> _WHAT IS NEEDED_
Could you copy, word for word, only the lines from the one containing "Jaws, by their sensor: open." through the last line of the records below, both included?

+++ INPUT MATERIAL +++

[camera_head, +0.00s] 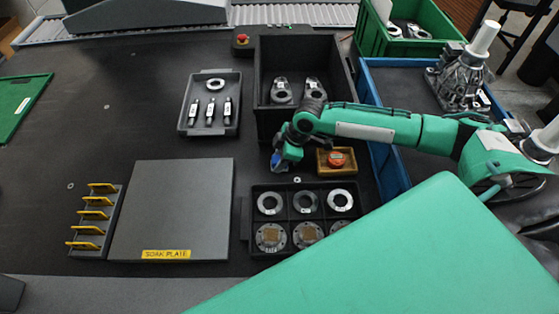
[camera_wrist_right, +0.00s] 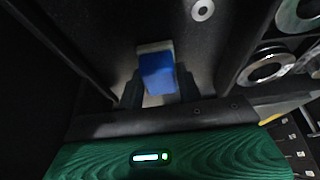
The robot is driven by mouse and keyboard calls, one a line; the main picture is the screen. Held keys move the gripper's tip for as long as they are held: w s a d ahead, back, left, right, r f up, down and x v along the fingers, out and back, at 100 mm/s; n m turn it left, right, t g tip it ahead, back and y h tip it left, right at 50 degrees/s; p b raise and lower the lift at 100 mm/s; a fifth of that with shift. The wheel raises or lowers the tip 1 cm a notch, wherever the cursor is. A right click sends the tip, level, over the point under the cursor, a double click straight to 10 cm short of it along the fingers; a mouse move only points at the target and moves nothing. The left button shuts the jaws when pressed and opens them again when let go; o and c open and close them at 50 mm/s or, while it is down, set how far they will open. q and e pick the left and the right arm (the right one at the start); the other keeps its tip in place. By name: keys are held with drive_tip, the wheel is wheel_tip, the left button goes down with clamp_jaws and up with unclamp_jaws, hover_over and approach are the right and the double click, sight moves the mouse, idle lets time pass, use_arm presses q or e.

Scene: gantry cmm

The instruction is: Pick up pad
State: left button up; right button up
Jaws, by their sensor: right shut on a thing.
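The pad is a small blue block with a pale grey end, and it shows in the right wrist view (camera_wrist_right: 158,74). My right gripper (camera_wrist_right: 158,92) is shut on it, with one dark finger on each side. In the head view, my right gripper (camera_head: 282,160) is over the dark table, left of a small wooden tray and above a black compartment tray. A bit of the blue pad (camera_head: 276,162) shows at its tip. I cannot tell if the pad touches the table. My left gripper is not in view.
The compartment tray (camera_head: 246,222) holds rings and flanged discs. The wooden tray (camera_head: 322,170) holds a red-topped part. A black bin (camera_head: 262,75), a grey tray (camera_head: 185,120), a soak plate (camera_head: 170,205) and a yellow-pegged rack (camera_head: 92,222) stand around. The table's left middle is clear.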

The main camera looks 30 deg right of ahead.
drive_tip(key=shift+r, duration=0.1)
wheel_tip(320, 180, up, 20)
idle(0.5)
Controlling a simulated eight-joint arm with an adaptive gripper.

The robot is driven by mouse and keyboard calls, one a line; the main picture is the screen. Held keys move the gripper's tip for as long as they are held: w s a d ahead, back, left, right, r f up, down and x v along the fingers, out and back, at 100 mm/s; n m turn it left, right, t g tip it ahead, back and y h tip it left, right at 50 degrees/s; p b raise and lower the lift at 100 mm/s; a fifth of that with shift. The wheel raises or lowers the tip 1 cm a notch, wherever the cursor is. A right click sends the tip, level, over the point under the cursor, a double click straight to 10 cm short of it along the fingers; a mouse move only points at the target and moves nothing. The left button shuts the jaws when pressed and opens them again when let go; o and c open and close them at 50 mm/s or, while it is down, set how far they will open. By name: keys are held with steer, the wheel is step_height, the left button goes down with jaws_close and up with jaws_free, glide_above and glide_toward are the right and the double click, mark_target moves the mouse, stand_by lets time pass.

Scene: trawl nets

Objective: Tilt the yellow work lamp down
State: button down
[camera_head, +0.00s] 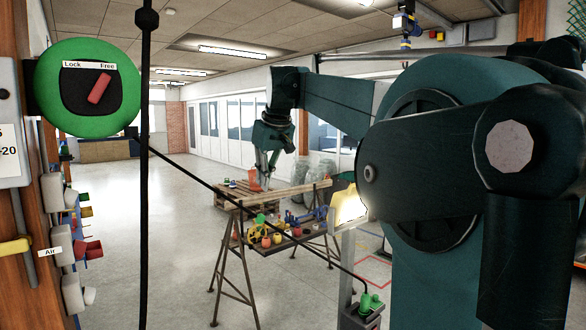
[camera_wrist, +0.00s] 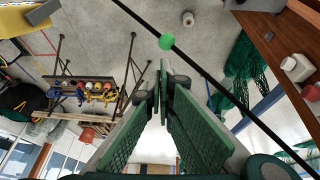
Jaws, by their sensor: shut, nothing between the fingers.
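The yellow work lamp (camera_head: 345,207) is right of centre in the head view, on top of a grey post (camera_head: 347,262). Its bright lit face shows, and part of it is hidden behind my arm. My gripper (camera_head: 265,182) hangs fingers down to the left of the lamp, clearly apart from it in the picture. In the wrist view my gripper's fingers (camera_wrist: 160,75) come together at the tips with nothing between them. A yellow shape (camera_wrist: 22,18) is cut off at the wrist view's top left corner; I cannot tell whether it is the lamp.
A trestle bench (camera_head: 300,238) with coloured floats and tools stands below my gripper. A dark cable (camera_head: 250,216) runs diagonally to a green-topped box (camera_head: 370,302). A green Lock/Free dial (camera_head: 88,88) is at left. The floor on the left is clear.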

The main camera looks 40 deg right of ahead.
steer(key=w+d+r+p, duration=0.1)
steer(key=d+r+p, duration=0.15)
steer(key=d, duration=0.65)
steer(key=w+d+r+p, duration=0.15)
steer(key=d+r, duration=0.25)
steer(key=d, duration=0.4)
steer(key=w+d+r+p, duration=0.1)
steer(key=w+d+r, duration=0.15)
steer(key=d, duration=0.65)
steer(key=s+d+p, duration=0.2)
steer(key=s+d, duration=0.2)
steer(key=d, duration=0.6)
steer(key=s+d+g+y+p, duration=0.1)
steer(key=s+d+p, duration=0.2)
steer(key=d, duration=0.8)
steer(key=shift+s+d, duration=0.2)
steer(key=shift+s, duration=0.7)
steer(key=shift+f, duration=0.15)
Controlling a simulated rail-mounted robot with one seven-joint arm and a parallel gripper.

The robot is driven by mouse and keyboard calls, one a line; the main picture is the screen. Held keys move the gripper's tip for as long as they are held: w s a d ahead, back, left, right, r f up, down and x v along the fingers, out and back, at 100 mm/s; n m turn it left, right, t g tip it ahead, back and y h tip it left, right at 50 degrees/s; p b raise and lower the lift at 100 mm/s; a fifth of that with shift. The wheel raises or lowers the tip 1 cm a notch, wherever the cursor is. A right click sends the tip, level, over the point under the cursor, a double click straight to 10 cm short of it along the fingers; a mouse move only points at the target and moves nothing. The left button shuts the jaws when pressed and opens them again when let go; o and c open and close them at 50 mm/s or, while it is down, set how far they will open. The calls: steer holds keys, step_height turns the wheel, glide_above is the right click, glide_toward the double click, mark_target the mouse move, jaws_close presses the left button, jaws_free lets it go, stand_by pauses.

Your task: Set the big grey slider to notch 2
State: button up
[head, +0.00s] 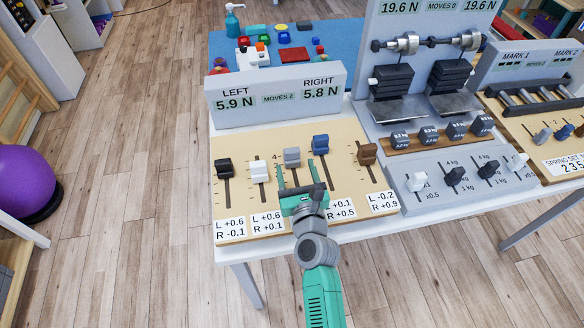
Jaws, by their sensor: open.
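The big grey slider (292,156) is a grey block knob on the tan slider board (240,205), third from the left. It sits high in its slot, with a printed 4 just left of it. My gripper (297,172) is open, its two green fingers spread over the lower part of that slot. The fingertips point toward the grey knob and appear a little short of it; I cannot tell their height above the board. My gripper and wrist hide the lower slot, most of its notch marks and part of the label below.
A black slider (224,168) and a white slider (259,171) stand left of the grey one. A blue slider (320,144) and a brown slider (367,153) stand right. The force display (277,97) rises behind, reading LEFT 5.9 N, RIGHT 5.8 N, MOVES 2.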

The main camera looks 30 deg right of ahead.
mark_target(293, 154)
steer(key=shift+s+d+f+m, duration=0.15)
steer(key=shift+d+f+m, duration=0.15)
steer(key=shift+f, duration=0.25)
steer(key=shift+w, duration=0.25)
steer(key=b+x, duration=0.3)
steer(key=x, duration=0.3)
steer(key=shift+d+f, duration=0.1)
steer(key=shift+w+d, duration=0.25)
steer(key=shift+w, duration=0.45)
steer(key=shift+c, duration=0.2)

+++

> _RESULT OF THE EXERCISE_
Jaws, by their sensor: open.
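The big grey slider (292,156) is a grey block knob on the tan slider board (240,205), third from the left. It sits high in its slot, with a printed 4 just left of it. My gripper (297,172) is open, its two green fingers spread over the lower part of that slot. The fingertips point toward the grey knob and appear a little short of it; I cannot tell their height above the board. My gripper and wrist hide the lower slot, most of its notch marks and part of the label below.
A black slider (224,168) and a white slider (259,171) stand left of the grey one. A blue slider (320,144) and a brown slider (367,153) stand right. The force display (277,97) rises behind, reading LEFT 5.9 N, RIGHT 5.8 N, MOVES 2.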

The main camera looks 30 deg right of ahead.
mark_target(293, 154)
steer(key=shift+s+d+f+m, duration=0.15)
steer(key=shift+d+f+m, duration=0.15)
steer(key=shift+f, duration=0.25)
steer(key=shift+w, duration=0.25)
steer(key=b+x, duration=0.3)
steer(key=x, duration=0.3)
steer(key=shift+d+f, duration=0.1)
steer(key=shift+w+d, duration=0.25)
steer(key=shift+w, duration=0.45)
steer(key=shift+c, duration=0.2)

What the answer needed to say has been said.